# [STATED GOAL]
Look for "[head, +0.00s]" in the listing below, then copy exactly the line it appears in and all lines after it to the end, and nothing more.

# [DATA LINES]

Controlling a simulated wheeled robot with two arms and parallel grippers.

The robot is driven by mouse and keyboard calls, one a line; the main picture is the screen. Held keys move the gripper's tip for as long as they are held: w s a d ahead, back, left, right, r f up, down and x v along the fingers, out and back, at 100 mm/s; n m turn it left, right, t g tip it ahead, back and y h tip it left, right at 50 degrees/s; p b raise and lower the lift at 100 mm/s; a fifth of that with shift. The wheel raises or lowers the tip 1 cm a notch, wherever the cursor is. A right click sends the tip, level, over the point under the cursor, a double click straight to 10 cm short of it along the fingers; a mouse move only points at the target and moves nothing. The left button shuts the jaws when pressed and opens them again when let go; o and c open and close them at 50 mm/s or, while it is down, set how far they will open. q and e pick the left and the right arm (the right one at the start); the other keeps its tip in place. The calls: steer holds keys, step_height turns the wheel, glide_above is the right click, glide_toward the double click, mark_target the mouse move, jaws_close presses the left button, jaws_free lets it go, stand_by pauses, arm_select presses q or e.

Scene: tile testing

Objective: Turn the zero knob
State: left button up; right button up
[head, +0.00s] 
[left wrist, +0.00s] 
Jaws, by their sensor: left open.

# [SOLUTION FOR THIS EXERCISE]
[head, +0.00s] 
[left wrist, +0.00s] 
Jaws, by their sensor: left open.

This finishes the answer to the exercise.